Un-Natural Gas: Fracking Set to Shake Up German Campaign
Germans are wary of fracking, but that hasn't stopped Berlin from moving ahead to create legal guidelines for the controversial natural gas extraction method. The opposition is up in arms and the issue could dog Chancellor Merkel as she campaigns for re-election.
The fear among opposition organizations is palpable. "No chemicals in our earth", one group, called "Gegen Gasbohren" -- or "Against Gas Drilling" -- states on its web page. Another activist faction warns against an "attack on our drinking water supply." They are among a dozen or so citizen initiatives aimed at "fracking," a method for extracting natural gas from previously inaccessible stone deposits through the injection of pressurized fluids containing chemical agents. Most of those initiatives have illustrated their web pages with stop signs, gas masks and even skulls and crossbones.
And this week, that worry has been amplified. SPIEGEL revealed over the weekend that the government of Chancellor Angela Merkel wants to jump-start the extraction of shale gas deposits in the country, essentially ending a hold on the practice due to public concern and safety worries. Legal guidelines for fracking, SPIEGEL has learned, are to be introduced before the general election this autumn, filling an extended legislative silence on the subject.
German Environment Minister Peter Altmaier was quick to react, insisting that the government is merely interested in creating legal clarity. "We want to restrict fracking, we aren't trying to promote it," he told a German public radio station. He says he can't imagine that "fracking will or will be allowed to take place somewhere in Germany in the foreseeable future."
The message from Merkel's coalition partners within the Free Democratic Party, however, has been different. The party's environmental spokesperson in German parliament, Michael Kauch, told SPIEGEL that "we can't afford an ideological ban, because fracking can be part of supplying energy."
Indeed, the opposition this week has accused Atlmaier of deceptive appeasement, saying that the very act of creating a law to regulate fracking would make the practice possible. "Those who believe that we can simply carry out experiments on our earth with such activities have not learned the lessons of Fukushima," Thorsten Albig, governor of the state of Schleswig-Holstein, told SPIEGEL ONLINE this week. Green Party floor leader Jürgen Tritten joined the criticism. "This is a law to legalize fracking," he said. "We will stop it in the Bundesrat (Germany's upper legislative chamber)."

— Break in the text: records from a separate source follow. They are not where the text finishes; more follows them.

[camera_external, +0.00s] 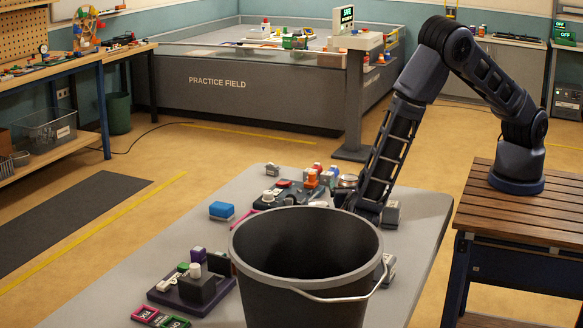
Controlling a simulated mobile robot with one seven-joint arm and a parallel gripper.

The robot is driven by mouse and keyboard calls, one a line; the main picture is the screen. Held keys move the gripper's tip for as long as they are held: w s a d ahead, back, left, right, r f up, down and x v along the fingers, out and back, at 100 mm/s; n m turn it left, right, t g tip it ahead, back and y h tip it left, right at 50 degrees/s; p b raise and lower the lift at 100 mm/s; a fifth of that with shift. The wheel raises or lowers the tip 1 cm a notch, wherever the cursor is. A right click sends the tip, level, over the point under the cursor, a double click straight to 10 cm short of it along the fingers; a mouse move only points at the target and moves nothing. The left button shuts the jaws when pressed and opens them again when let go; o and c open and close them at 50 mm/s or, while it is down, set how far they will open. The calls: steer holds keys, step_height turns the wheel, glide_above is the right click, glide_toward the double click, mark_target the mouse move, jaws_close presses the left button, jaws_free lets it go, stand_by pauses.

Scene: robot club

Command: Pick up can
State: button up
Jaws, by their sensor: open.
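My gripper (356,207) points down over the grey table at the end of my dark arm, just behind the bucket's far rim. Its jaws are open, with nothing seen between them; the fingertips are small and partly hidden. A round silver-topped thing (348,181) lies close to the gripper's left and may be the can, but it is too small and crowded to be sure. No other thing clearly reads as a can.
A large black bucket (305,290) with a wire handle stands in front and hides part of the table (235,185). Coloured parts crowd a dark tray left of the gripper. A blue block (221,210) lies apart. Grey blocks (392,214) stand right of the gripper.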

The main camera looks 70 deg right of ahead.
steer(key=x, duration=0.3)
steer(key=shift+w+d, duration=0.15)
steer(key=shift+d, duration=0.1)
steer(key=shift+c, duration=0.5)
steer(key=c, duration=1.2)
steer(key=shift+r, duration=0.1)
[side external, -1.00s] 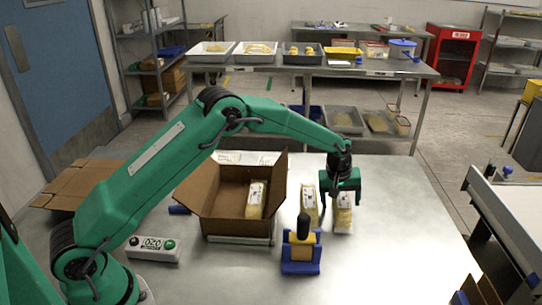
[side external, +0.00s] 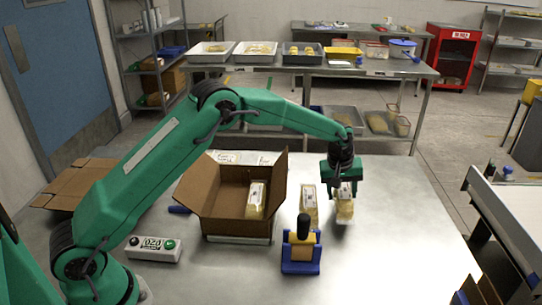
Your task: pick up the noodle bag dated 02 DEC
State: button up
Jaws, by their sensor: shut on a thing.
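My gripper (side external: 342,176) is shut on a noodle bag (side external: 344,208), a pale yellow pack with a white label, at the right of the work table. The jaws cover the bag's upper part. A second noodle bag (side external: 308,208) stands just to its left, apart from the gripper. A third noodle bag (side external: 256,199) is inside the open cardboard box (side external: 222,212). The dates on the bags are too small to read.
A blue holder with a black-handled tool (side external: 301,252) stands in front of the bags. A control box with buttons (side external: 153,248) is at the front left. The steel table (side external: 400,235) is clear to the right, up to the belt machine (side external: 515,215).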

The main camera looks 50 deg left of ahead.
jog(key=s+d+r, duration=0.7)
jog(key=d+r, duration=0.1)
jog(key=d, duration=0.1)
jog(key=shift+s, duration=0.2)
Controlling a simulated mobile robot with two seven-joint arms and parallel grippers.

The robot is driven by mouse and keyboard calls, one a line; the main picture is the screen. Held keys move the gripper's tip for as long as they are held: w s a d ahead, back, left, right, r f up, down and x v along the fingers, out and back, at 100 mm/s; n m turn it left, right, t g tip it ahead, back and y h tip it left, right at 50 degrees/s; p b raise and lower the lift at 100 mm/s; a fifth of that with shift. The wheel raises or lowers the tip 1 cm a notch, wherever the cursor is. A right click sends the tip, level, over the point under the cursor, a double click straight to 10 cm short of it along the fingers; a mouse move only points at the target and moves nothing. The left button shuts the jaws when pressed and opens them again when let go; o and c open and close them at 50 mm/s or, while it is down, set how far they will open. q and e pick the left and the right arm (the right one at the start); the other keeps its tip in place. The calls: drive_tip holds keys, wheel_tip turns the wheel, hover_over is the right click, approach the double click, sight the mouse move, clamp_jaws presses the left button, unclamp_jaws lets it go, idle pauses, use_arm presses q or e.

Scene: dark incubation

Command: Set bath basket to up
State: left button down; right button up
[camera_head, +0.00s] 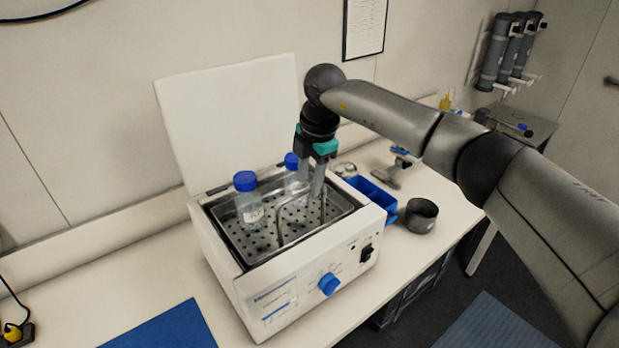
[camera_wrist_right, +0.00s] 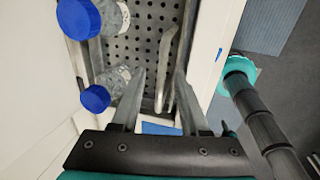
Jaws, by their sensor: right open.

For the moment, to be sure, Germany is far away from allowing large-scale fracking. It is currently being tested at only a single site. But the legal environment in Germany is far from clear, and there is plenty of room for interest groups to interpret the law to their own benefit.
The temptation is clear. Fracking in the US has triggered a modern-day oil and natural-gas boom, the size of which has the potential to alter the global energy landscape. Not surprisingly, there are those in Germany who feel that a similar gas rush could be had here. Germany's Federal Institute for Geosciences and Natural Resources estimates that there is between 0.7 and 2.3 trillion cubic meters of natural gas to be found in the country, enough to cover German demand for up to 13 years. Exxon Mobil and the German natural gas company Wintershall are both hoping to undertake test drillings as soon as possible.
Fracking involves blasting a high pressure stream of fluid into underground stone, essentially fracturing the rock and releasing the natural gas it contains. A mixture of water, sand and different chemicals are used in the process. The technology has developed to such a degree that previously inaccessible deposits can now be profitably exploited.
Activists, however, are concerned that the harmful chemicals used in the process could find their way into the groundwater -- or even trigger landslides by fracturing underground rock. Environmental groups have demanded a complete ban on the method. "Even the best tests aren't enough to accurately evaluate the risks," Rüdiger Rosenthal of Friends of the Earth Germany told SPIEGEL ONLINE.
Even among the general population, fracking is seen as being deeply suspect and there are a rising number of petitions and initiatives targeting the practice. Indeed, the issue could ultimately play a role in federal elections this autumn. In the run-up to state elections in North Rhine-Westphalia last year and in Lower Saxony in January -- the two states that are home to Germany's largest natural gas reserves -- citizens groups mobilized against fracking. Though plenty of other issues played roles in the campaigns, candidates skeptical of fracking won out in both cases.
To back up their skepticism, fracking opponents are quick to point to a study released last year by the Federal Environment Agency which highlighted the risks associated with the practice. But even experts are divided. Claudia Kemfert, an energy expert with the German Institute for Economic Research, has issued a plea for at least exploring the possibilities presented by the technology should strict environmental guidelines be adhered to.
The US has shown that it might be less than originally estimated. The myriad drillings thus far performed have, in addition to natural gas, also delivered the realization that the reserves were likely much less productive than originally thought. The US Energy Information Administration recently lowered their initial estimates by 42 percent.
Geologists in Europe too have been forced to revise their forecasts. Indeed, Exxon cancelled its involvement in Poland altogether after initial test drillings. The results were less than promising, indicating that shale gas reserves there could not be profitably exploited for some time to come.